Personal Cloud Computing

The cloud is a deceptively simple concept for the modern consumer. Most of us use the cloud every day and probably never think about it. Popular online services and destinations like Gmail, Netflix, MobileMe, and Twitter are all operating in the cloud and the information and media we send to, or receive from, these sources is all passed through the cloud.

When people talk about the cloud, they’re using the concept of a cloud as a metaphor for the internet. Services like Gmail, which save you from having to own and operate your own email hosting server and software, are actually hosting your emails and information in many remote data centers via the internet or cloud. These redundant data centers, where your information is housed, are important because they’re the reason using the cloud is so powerful, cheap, and easy for all of us.

For example, when you send a new tweet on Twitter, your new tweet is instantly housed in and across a wide expanse of data centers- large groups of powerful computers you never see. These data centers store your tweet securely and make it possible for you and your friends to see your tweet from multiple devices (smart phones, laptops, desktops) and from anywhere in the world (your house, your office, on the train) instantly.
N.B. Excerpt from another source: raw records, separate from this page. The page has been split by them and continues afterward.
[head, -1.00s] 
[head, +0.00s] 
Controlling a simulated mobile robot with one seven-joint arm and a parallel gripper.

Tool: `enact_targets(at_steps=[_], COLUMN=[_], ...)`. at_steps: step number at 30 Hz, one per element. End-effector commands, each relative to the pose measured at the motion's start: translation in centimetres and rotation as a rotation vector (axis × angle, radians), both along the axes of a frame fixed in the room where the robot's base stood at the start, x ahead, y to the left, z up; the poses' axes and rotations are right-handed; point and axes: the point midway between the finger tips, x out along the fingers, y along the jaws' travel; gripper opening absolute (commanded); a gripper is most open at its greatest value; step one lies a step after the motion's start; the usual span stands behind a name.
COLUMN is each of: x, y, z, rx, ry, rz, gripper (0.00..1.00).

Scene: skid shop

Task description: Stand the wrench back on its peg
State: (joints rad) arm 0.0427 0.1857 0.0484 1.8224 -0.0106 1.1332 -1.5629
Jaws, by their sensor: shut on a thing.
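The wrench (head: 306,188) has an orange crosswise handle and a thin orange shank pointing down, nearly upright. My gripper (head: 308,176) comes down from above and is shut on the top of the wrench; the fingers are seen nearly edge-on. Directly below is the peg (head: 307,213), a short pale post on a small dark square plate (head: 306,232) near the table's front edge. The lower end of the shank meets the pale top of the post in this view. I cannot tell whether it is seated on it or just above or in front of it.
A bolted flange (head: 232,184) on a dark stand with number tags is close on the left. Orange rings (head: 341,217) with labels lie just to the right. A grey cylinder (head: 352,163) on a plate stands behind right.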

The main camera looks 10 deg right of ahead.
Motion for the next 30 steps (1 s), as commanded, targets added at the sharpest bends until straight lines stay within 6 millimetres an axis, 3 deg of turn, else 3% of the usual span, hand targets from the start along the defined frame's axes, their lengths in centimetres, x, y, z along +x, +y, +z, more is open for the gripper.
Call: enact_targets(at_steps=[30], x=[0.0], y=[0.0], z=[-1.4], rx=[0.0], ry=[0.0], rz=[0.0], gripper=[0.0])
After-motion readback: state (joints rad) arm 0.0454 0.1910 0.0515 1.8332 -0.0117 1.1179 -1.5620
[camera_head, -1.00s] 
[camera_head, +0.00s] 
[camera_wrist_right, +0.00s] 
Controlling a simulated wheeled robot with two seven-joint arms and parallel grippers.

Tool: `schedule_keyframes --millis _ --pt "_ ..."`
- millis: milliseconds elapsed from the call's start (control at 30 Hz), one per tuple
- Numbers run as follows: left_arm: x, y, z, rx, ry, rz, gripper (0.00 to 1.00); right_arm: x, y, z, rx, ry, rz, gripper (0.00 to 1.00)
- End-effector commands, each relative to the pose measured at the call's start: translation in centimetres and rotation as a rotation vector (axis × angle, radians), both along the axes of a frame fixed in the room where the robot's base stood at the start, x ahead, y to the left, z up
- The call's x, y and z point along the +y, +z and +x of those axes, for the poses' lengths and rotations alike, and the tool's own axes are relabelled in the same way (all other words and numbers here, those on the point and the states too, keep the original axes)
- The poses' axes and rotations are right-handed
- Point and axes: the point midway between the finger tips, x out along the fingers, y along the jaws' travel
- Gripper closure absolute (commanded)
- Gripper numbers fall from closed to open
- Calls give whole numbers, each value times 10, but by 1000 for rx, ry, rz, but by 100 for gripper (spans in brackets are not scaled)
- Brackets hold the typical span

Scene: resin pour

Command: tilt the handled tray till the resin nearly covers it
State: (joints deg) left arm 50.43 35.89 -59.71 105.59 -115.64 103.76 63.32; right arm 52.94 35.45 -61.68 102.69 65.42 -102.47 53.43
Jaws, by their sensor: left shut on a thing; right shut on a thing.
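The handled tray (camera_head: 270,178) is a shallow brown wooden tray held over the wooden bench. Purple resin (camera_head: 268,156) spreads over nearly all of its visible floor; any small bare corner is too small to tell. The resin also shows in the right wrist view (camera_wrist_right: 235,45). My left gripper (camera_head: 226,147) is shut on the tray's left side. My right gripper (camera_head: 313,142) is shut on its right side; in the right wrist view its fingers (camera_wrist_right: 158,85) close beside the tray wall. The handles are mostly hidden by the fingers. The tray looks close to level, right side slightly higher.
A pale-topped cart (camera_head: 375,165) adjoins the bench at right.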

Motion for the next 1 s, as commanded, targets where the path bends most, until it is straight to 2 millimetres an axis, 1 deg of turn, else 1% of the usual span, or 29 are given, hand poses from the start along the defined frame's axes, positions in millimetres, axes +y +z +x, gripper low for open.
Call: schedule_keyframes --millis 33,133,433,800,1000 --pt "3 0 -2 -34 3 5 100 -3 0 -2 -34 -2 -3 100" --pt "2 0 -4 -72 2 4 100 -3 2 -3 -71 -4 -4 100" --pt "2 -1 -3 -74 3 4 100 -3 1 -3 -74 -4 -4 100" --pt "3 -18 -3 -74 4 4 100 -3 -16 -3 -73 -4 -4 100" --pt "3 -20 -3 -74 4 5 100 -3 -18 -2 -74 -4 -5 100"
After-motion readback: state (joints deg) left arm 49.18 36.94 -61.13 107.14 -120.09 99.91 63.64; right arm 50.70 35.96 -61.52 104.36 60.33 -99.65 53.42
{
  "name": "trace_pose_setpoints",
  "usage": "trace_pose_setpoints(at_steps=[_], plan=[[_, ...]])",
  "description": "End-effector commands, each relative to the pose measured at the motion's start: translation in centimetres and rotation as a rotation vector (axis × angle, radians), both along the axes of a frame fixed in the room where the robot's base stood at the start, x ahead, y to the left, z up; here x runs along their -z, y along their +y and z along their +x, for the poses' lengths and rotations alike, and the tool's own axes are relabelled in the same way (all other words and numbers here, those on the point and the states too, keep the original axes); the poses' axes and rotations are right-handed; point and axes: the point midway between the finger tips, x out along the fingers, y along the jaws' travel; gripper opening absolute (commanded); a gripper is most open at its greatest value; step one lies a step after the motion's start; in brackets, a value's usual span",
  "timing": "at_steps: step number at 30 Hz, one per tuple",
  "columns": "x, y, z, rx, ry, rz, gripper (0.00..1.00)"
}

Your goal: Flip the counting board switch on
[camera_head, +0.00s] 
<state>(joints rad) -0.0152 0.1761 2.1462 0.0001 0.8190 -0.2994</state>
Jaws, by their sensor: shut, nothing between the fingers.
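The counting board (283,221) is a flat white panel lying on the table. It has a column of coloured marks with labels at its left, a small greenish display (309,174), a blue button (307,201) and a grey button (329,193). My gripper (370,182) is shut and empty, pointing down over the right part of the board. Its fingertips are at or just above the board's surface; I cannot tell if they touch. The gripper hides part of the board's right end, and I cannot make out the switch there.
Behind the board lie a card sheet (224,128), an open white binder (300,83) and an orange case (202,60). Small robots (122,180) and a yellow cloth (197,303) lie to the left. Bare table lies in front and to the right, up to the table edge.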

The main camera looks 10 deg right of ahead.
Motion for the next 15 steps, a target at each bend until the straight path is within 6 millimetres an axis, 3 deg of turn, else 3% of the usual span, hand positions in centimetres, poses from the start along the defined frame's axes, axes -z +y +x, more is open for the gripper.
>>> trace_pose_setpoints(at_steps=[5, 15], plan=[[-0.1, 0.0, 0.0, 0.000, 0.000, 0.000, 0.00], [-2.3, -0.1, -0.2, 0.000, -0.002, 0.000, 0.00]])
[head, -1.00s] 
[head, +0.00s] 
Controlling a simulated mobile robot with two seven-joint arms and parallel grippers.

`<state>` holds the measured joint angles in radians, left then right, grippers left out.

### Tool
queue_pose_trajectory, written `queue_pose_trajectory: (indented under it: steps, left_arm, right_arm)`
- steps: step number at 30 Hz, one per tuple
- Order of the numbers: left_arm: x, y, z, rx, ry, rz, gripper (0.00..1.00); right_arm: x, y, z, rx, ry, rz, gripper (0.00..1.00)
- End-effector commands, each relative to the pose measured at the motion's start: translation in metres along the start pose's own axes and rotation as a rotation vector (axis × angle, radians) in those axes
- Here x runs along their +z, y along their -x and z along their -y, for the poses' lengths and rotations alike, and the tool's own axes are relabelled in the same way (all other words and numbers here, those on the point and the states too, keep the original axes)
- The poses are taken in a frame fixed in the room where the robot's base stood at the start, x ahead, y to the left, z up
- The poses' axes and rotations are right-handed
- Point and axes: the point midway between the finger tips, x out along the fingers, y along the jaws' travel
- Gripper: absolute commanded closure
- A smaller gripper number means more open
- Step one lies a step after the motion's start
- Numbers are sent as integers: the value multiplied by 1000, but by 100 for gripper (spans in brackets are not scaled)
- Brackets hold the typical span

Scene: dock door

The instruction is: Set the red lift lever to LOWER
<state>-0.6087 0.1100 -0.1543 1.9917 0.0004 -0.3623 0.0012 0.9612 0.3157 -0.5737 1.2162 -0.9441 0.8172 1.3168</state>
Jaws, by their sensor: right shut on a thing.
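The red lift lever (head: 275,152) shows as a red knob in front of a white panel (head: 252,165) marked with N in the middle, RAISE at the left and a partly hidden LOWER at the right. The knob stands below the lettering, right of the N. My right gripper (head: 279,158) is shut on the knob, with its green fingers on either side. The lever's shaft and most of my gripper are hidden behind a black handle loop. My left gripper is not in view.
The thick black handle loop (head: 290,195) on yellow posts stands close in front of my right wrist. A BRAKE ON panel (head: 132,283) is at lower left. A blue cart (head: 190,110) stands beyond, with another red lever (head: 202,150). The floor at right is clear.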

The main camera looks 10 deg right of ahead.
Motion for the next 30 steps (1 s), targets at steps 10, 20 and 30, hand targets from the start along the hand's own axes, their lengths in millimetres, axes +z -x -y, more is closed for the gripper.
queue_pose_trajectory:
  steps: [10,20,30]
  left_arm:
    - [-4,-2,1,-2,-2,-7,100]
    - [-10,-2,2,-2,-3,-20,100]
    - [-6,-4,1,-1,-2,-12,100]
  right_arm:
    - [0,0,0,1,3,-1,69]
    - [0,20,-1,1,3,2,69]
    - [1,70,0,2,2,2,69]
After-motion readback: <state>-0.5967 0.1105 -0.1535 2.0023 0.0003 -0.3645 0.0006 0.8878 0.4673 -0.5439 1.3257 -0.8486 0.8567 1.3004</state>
Your new tweet is in the ‘cloud’ and the benefits that come with using the cloud don’t end there.

In addition to allowing device and location independence, the cloud provides security for your data. Data, once in the cloud, is essentially backed-up and lives in the cloud even if you lose the original copy on your PC. Decentralizing your data means you’re covered should something go wrong. Services and applications that use the cloud make it easy to instantly upload, backup, share, and access information to and from anywhere in the world. Because the cloud has so many applications, it’s already become a big part of many users’ daily online activity.

California is home to many of the leading services using the cloud like Google, Flickr, Twitter, Netflix, and Apple. The cloud is the online space in which the future of exchange between users and services will be made possible and Californian innovators are leading the way. Whether or not users are aware that they’re utilizing the cloud when they log-in to read their mail or upload some photos, the cloud is becoming an integral part of how we all use and share information more freely and effectively.